--- EXERCISE GOAL ---
In the records below, find the line with "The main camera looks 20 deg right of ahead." and the line with "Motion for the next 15"; return exactly those lines and every line between them.

[Robot action calls]
= = = = =

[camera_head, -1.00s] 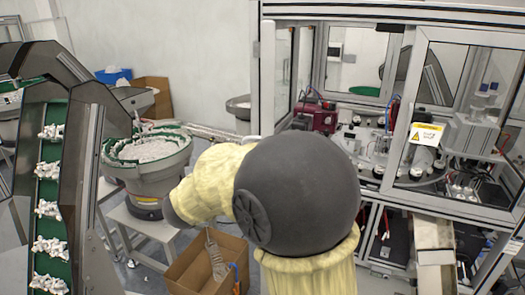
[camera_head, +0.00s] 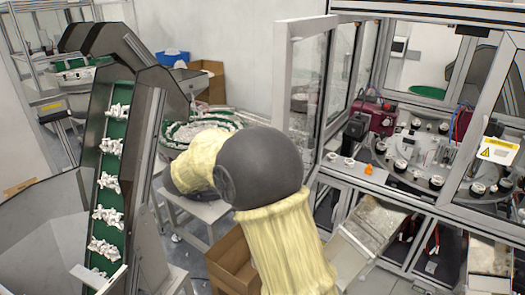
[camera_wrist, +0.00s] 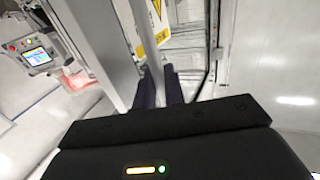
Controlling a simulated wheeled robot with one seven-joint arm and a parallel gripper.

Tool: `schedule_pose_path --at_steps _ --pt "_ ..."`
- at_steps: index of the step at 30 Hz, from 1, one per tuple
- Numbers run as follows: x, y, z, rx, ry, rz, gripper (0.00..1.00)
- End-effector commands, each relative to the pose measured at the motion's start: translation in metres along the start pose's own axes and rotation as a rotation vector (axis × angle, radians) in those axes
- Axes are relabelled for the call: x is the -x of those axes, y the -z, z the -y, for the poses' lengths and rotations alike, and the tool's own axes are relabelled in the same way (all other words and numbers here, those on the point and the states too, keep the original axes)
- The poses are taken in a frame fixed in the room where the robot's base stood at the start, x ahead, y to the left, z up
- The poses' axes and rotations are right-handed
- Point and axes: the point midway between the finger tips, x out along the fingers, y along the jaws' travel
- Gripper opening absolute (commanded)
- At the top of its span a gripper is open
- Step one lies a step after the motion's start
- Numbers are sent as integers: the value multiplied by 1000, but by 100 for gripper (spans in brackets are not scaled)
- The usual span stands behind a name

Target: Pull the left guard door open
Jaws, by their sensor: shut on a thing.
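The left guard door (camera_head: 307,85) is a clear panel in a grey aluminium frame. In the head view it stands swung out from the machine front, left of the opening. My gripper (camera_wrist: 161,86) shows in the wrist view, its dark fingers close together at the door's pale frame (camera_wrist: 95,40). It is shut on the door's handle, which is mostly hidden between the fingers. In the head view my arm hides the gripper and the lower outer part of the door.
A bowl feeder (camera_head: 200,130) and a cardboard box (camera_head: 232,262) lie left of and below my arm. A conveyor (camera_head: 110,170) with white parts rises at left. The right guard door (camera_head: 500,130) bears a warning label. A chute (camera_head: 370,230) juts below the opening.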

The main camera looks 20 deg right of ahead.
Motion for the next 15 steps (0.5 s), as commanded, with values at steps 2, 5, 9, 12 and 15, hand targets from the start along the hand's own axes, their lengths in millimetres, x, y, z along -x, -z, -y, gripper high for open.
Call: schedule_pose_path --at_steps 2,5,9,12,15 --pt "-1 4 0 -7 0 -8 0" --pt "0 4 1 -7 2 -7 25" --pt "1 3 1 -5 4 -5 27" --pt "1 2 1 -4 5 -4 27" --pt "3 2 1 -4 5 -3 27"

= = = = =

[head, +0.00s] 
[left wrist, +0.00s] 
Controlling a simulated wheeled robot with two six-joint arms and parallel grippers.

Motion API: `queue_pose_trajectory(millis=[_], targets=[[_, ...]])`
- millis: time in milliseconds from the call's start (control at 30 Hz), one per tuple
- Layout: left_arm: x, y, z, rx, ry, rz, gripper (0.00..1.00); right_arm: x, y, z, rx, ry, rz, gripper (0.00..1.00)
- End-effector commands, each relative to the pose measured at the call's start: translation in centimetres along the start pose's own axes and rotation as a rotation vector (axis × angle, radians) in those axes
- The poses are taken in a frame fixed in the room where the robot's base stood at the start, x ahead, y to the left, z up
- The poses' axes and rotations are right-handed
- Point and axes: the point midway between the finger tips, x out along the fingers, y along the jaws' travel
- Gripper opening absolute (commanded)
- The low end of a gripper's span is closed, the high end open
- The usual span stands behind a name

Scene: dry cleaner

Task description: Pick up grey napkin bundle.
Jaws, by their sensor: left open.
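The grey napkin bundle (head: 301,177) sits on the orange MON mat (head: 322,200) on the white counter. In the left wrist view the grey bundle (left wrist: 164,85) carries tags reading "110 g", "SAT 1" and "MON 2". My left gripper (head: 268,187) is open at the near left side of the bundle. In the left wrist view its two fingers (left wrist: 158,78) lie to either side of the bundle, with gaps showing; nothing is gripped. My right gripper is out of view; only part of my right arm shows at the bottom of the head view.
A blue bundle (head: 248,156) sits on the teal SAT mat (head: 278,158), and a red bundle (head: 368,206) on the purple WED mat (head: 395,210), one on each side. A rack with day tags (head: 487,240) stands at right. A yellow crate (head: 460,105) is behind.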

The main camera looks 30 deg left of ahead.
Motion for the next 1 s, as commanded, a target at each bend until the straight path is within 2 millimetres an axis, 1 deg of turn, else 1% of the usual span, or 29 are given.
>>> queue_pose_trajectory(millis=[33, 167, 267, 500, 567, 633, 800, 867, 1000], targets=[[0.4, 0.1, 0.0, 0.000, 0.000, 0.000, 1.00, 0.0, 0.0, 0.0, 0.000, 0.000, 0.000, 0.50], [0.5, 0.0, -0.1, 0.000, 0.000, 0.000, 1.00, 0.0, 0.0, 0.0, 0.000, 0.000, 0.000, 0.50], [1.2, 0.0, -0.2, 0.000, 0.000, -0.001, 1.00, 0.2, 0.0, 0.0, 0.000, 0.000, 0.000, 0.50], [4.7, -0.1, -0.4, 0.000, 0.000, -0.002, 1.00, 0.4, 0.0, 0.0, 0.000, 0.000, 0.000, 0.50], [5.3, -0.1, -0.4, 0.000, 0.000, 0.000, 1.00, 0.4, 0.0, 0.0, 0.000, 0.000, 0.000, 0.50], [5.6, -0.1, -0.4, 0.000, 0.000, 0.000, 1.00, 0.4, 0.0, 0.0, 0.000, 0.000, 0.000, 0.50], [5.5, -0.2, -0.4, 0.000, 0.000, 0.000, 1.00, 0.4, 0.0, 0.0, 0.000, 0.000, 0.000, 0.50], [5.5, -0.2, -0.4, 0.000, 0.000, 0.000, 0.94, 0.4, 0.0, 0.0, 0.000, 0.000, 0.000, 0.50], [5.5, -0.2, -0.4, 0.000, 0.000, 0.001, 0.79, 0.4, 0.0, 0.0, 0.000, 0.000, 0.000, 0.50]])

= = = = =

--- EXERCISE RESULT ---
The main camera looks 20 deg right of ahead.
Motion for the next 15 steps (0.5 s), as commanded, with values at steps 2, 5, 9, 12 and 15, hand targets from the start along the hand's own axes, their lengths in millimetres, x, y, z along -x, -z, -y, gripper high for open.

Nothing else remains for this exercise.